▶ JOB
Return each line of the data below verbatim; pictures are to be left out.
[start]
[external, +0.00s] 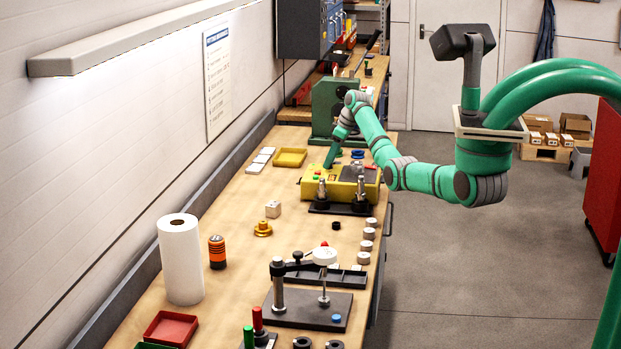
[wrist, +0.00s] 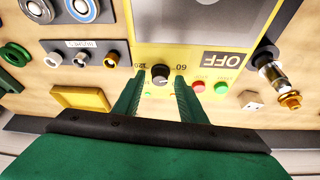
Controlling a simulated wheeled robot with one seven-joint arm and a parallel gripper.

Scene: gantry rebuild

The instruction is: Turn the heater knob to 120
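The heater is a yellow box (external: 312,189) on the bench in the external view, with my gripper (external: 328,164) over its near-wall end. In the wrist view its yellow panel (wrist: 222,90) appears upside down, with a grey display reading OFF. The black heater knob (wrist: 160,75) sits at the panel's edge, with printed numbers beside it; 60 reads on its right, and the left one is partly covered. My gripper (wrist: 160,77) is open, one green finger on each side of the knob with small gaps. I cannot tell where the knob points.
Red and green buttons (wrist: 221,88) sit right of the knob. A yellow tray (wrist: 82,98) and a rack of small plugs (wrist: 82,57) lie left. In the external view, a green machine (external: 325,105) stands behind the heater.
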[end]
▶ ANSWER FOR THE TASK
[external, +0.00s] 
[wrist, +0.00s] 
Controlling a simulated wheeled robot with one seven-joint arm and a parallel gripper.

Scene: gantry rebuild

The instruction is: Turn the heater knob to 120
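The heater is a yellow box (external: 312,189) on the bench in the external view, with my gripper (external: 328,164) over its near-wall end. In the wrist view its yellow panel (wrist: 222,90) appears upside down, with a grey display reading OFF. The black heater knob (wrist: 160,75) sits at the panel's edge, with printed numbers beside it; 60 reads on its right, and the left one is partly covered. My gripper (wrist: 160,77) is open, one green finger on each side of the knob with small gaps. I cannot tell where the knob points.
Red and green buttons (wrist: 221,88) sit right of the knob. A yellow tray (wrist: 82,98) and a rack of small plugs (wrist: 82,57) lie left. In the external view, a green machine (external: 325,105) stands behind the heater.

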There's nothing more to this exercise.